Mayor may be Carolyn McCarthy's major rival in years
After nearly 12 years in Washington, Carolyn McCarthy is no
longer a newcomer to politics.
"I knew nothing when I started," McCarthy admitted. "I was new to politics and I didn't know what I was getting into."
This year, her Republican opponent, Mineola Village Mayor Jack Martins, is promising to make McCarthy's long tenure in Congress - rather than her newness - the main issue in the campaign. With a well-funded campaign, Martins may prove McCarthy's most serious challenge in years.
McCarthy was elected to Congress in 1996, a nurse running as a Democrat and outraged by then-incumbent Rep. Dan Frisa's vote to repeal the federal assault weapons ban. Three years earlier, McCarthy's husband, Dennis McCarthy, had been killed and her son, Kevin, badly injured by gunman Colin Ferguson during the Long Island Rail Road massacre. After that, McCarthy devoted herself to gun control.
Since then, McCarthy's popularity - a 1998 television movie recounted her story - has allowed her to win re-election handily in the 4th Congressional District, which includes much of the Town of Hempstead and parts of North Hempstead Town.
Martins, a 41-year-old lawyer and mayor, is critical of McCarthy's handling of economic issues, particularly the high price of gas, and her opposition to the troop surge in Iraq.

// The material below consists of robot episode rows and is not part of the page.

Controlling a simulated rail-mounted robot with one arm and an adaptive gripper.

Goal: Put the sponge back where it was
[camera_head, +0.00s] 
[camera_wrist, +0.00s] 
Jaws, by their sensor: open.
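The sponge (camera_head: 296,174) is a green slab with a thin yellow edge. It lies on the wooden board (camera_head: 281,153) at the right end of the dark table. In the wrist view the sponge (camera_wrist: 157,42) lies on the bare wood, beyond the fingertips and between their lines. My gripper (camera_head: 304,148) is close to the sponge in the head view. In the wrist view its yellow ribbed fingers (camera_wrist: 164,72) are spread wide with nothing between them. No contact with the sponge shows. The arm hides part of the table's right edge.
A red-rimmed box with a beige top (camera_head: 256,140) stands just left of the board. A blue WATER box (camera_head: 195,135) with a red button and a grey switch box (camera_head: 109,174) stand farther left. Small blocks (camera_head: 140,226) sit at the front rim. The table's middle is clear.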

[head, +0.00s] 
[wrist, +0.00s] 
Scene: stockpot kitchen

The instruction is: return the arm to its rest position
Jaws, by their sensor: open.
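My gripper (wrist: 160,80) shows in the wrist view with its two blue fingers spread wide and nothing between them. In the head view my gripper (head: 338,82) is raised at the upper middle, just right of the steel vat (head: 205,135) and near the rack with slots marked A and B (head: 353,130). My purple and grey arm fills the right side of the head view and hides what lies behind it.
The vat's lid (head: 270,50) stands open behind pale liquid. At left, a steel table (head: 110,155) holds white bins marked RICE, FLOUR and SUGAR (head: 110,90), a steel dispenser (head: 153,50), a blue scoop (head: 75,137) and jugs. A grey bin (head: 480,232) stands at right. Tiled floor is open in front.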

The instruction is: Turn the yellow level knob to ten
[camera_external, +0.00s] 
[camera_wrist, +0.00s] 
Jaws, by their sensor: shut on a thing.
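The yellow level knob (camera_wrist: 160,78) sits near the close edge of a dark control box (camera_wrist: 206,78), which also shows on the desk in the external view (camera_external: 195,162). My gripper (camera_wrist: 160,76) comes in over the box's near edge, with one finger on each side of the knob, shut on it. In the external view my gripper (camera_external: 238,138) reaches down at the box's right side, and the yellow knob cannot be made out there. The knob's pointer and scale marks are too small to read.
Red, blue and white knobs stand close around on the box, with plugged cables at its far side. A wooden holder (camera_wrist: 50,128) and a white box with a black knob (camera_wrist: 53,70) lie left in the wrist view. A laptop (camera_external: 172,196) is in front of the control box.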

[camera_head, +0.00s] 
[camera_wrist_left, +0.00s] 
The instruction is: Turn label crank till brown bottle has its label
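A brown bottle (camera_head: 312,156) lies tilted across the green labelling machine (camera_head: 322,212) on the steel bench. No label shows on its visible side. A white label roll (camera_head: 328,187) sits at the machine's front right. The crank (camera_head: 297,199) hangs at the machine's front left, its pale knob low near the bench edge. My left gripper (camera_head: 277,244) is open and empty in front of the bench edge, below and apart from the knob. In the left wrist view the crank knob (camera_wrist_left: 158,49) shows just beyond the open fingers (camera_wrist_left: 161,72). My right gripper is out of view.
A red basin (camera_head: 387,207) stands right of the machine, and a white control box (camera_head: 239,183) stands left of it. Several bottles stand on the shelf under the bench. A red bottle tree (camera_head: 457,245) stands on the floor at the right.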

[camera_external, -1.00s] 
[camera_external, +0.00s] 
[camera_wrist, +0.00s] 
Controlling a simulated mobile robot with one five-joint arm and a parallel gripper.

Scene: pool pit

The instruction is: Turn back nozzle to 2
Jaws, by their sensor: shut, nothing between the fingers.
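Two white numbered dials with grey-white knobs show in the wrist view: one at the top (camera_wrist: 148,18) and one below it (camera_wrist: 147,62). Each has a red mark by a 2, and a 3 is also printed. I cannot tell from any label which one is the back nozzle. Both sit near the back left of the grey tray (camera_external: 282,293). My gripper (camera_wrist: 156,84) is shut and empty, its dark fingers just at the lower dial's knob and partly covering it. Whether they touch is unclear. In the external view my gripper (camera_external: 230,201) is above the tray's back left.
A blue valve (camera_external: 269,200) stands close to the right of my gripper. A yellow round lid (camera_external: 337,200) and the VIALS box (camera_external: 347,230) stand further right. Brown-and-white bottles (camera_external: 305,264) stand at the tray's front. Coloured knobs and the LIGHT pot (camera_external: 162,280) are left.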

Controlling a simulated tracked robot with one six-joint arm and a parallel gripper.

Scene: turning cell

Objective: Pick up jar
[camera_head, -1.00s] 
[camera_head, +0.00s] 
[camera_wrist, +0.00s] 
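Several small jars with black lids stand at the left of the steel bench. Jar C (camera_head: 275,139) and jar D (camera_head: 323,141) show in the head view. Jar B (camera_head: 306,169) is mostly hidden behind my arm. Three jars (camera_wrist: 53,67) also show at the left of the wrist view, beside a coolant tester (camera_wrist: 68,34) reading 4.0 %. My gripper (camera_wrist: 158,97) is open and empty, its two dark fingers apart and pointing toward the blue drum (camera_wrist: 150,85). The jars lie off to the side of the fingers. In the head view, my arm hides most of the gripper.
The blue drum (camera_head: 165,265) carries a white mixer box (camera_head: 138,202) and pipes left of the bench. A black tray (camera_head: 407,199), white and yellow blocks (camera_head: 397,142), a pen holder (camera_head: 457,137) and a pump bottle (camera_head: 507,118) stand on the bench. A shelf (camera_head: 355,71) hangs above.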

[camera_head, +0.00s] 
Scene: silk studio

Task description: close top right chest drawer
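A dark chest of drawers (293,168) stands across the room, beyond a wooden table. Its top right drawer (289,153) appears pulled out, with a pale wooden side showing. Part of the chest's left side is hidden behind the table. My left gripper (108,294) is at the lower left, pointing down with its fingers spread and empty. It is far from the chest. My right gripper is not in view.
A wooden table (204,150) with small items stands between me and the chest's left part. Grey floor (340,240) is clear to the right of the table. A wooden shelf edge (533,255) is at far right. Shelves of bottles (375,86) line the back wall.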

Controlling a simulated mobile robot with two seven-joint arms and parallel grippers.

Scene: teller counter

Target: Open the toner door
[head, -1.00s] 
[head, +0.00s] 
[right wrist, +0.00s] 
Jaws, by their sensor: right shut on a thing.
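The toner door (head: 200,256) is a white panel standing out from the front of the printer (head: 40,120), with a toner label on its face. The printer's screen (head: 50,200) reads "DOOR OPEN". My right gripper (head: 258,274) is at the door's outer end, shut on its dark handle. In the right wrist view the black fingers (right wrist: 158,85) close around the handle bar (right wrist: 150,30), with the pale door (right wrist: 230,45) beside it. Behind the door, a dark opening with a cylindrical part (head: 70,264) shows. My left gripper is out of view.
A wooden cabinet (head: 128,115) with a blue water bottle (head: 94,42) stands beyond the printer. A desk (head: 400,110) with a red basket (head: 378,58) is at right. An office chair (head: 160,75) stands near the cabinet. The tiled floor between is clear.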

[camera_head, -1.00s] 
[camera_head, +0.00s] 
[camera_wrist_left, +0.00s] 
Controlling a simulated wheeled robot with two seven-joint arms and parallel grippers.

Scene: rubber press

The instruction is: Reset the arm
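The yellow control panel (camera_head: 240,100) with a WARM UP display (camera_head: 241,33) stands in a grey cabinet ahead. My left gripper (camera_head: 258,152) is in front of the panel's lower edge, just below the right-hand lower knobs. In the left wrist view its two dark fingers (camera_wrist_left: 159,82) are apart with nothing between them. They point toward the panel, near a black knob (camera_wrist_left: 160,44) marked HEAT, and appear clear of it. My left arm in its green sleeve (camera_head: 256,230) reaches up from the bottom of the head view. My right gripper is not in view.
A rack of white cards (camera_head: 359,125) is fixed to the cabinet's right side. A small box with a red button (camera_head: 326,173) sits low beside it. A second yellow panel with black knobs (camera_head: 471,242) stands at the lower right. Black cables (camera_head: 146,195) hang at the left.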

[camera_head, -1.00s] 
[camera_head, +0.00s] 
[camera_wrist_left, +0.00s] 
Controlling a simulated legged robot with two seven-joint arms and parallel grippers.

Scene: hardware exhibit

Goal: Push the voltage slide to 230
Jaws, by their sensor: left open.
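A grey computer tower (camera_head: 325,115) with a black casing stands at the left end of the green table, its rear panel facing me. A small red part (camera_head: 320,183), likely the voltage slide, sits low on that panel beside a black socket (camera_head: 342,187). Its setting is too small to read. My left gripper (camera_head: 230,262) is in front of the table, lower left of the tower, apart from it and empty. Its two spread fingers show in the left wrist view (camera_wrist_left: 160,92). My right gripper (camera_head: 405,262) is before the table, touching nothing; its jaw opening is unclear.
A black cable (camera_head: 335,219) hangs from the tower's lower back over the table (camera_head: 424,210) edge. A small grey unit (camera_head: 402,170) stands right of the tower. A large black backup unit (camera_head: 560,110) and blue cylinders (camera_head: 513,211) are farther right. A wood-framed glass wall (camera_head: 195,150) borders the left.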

"She went down there 12 years ago to get something done and she's gotten away from that," Martins said.
Champion issue
For years, McCarthy had little to show on her signature issue of gun control - until January, when President George W. Bush signed a bill strengthening the National Instant Criminal Background Check System. The legislation - the first major gun-control measure passed in 14 years - provides federal funding to states to update records of the mentally ill, convicted criminals and those with restraining orders against them by making it harder for them to register and buy guns legally.
McCarthy had first proposed the legislation not long after a mentally ill gunman walked into a Lynbrook church during a morning Mass in 2002 and murdered a Catholic priest and a 73-year-old parishioner. But her legislation remained stalled until last year's Virginia Tech massacre, when a student previously determined to be mentally ill killed 32 students and faculty, and himself, with semi-automatic pistols he had been able to buy legally because the federal background check system didn't reveal his psychiatric history.
"I knew it was going to be a tough battle with a pro-gun House and a pro-gun Senate," McCarthy said of her gun-control efforts in Congress. "People would say, 'Oh, here comes that gun lady,' but I always wanted common-sense laws for our communities."
Victims of gun violence have praised McCarthy's work on the background-check bill.
"Millions of Americans are safer today ... because of this bill," said Michael Bishop, the father of Jamie Bishop, 35, a professor killed at Virginia Tech.
While McCarthy received praise for the new bill, critics say it largely happened because veteran Rep. John Dingell (D-Mich.), backed by the National Rifle Association lobby, agreed to support the bill. "McCarthy had her name attached to it but the power player was John Dingell," said NRA spokesman Andrew Arulanandam.
Criticisms
Other gun control advocates say they were disappointed in McCarthy, who took credit for the bill as a prime sponsor, for compromising too much with pro-gun factions.
Kristen Rand, legislative director of the Violence Policy Center, a Washington-based gun control advocacy group, said Dingell "hijacked" the McCarthy bill by adding many provisions acceptable to the gun lobby. For instance, Rand said a loophole in the law would allow 116,000 military veterans with previous mental problems to potentially reapply for gun ownership if they wished - a view contested by other gun control advocates, including McCarthy.
"We're disappointed [McCarthy] didn't look at its details more closely before this was passed," Rand said.
McCarthy, however, called it the most palatable bill for gun supporters after the public outcry surrounding the Virginia Tech massacre. She said that after years of frustration, she willingly enlisted Dingell's support in order to make some progress on gun control. "There are some people who'd rather see a bill go down," if they don't get a "perfect" bill, she said. "I'm a nurse and you have to know how to maneuver people to do things they wouldn't ordinarily do. But this is a good bill and it will save lives."
McCarthy's political career began with her election to Congress, as the strength of the Republican political machine in Nassau was waning and Democrats on Long Island were gaining strength. She calls herself a centrist, and didn't change her Republican voter registration until 2002. "I still don't wake up saying if I'm a Democrat or Republican," she laughed.